* [PROBLEM STATEMENT]:
Up to and including the line with "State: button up", return every line from the start of the entries below exactly.

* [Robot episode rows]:
# # # # # # #

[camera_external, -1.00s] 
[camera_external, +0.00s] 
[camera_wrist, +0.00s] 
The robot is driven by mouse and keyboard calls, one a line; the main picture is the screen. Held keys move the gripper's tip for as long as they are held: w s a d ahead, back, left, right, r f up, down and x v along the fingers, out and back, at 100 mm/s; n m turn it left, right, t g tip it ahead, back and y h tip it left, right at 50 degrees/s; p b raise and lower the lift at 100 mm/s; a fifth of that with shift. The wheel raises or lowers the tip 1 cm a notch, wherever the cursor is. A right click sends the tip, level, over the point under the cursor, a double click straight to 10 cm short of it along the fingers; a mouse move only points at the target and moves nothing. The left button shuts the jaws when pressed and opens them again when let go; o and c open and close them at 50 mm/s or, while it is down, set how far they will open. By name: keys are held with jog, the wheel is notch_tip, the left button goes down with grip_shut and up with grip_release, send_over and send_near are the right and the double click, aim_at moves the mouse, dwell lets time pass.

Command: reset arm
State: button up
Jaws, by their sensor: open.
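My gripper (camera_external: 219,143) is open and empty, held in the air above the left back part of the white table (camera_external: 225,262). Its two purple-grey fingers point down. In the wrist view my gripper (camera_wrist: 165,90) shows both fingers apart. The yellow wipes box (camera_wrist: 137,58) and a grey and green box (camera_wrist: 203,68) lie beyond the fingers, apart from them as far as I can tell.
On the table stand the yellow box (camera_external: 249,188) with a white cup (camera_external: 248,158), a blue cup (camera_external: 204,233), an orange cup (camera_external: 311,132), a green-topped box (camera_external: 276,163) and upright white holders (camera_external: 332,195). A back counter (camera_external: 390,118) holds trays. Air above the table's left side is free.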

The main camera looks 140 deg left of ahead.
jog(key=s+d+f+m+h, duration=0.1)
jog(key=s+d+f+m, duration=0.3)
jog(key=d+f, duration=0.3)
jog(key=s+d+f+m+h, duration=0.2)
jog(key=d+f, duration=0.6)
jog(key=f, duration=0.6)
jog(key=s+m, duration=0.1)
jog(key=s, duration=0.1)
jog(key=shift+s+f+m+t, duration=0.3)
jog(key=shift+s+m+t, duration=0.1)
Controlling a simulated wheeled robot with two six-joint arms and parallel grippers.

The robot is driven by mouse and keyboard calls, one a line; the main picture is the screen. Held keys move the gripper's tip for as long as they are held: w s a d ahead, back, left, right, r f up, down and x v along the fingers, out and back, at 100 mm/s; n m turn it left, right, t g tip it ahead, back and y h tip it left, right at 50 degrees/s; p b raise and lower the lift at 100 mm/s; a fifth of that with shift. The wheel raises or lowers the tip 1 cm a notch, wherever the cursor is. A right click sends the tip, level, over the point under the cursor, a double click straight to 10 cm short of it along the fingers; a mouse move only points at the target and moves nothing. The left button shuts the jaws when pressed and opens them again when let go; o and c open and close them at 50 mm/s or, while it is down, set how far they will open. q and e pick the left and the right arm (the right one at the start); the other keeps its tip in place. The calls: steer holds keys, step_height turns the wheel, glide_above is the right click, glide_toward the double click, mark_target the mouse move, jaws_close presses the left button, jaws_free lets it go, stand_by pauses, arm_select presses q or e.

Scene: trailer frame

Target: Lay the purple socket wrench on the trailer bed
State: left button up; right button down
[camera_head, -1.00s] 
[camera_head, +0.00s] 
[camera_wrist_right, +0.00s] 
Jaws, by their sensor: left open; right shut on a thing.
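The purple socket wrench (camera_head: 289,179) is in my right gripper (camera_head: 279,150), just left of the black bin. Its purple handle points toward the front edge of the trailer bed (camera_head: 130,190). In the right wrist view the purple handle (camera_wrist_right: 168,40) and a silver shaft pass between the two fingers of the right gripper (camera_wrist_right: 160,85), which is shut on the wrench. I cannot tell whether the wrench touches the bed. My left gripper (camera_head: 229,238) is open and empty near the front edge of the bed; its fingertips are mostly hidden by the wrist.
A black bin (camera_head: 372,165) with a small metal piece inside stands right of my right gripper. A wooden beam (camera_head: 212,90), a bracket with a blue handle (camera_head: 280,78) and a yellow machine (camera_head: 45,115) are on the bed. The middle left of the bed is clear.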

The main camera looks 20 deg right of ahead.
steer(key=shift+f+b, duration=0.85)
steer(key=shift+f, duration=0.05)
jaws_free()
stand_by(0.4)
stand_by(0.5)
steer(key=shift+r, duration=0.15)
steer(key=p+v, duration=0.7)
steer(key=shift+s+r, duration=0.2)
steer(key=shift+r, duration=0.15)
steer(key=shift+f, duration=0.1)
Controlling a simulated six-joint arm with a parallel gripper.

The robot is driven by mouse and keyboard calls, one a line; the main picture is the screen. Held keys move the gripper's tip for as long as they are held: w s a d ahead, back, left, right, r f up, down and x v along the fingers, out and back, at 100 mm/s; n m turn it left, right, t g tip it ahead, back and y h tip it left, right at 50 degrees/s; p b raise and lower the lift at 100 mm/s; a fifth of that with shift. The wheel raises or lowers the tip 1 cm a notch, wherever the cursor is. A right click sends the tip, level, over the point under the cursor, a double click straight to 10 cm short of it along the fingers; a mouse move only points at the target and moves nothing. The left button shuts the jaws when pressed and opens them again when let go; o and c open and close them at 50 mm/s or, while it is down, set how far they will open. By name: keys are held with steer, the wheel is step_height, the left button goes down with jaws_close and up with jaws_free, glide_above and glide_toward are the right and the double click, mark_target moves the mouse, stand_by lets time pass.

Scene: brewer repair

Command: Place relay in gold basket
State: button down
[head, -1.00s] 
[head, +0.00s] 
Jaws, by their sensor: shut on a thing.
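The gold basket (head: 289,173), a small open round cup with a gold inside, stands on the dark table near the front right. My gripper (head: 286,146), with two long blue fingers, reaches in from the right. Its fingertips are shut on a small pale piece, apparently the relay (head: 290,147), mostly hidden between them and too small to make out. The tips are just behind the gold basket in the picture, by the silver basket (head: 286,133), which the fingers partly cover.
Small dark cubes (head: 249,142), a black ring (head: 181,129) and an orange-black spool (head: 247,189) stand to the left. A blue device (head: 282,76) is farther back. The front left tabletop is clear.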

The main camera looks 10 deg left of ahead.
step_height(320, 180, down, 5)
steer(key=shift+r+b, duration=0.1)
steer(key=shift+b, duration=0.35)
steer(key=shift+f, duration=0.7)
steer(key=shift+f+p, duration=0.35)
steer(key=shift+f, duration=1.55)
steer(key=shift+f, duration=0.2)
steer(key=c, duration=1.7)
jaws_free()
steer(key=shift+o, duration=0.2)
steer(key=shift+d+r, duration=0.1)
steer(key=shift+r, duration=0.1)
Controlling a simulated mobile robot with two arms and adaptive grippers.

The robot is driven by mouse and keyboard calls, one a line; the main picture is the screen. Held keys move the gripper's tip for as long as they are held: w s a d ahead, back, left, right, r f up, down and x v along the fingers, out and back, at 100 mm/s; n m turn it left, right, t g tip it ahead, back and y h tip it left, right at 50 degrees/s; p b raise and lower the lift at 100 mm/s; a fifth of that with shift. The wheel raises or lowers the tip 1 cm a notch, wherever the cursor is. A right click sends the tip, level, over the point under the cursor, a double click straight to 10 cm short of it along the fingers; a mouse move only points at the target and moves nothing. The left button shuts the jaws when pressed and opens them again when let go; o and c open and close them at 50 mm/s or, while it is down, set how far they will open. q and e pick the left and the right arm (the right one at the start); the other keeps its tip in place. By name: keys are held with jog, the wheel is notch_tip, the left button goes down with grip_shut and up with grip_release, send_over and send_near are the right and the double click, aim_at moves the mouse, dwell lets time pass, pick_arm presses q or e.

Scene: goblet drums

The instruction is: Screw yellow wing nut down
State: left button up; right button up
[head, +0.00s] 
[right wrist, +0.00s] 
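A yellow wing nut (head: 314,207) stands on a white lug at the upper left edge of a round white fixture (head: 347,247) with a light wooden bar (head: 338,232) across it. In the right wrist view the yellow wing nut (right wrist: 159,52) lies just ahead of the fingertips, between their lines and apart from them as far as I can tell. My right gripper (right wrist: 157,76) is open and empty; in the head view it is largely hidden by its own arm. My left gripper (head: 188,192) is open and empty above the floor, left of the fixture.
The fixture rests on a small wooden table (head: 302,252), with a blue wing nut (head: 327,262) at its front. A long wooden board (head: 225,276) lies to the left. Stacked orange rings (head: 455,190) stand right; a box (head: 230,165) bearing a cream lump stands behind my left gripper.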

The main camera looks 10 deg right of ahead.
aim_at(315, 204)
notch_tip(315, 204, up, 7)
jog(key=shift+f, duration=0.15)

# # # # # # #

* [IN RESPONSE]:
[camera_external, -1.00s] 
[camera_external, +0.00s] 
[camera_wrist, +0.00s] 
The robot is driven by mouse and keyboard calls, one a line; the main picture is the screen. Held keys move the gripper's tip for as long as they are held: w s a d ahead, back, left, right, r f up, down and x v along the fingers, out and back, at 100 mm/s; n m turn it left, right, t g tip it ahead, back and y h tip it left, right at 50 degrees/s; p b raise and lower the lift at 100 mm/s; a fifth of that with shift. The wheel raises or lowers the tip 1 cm a notch, wherever the cursor is. A right click sends the tip, level, over the point under the cursor, a double click straight to 10 cm short of it along the fingers; a mouse move only points at the target and moves nothing. The left button shuts the jaws when pressed and opens them again when let go; o and c open and close them at 50 mm/s or, while it is down, set how far they will open. By name: keys are held with jog, the wheel is notch_tip, the left button goes down with grip_shut and up with grip_release, send_over and send_near are the right and the double click, aim_at moves the mouse, dwell lets time pass.

Command: reset arm
State: button up

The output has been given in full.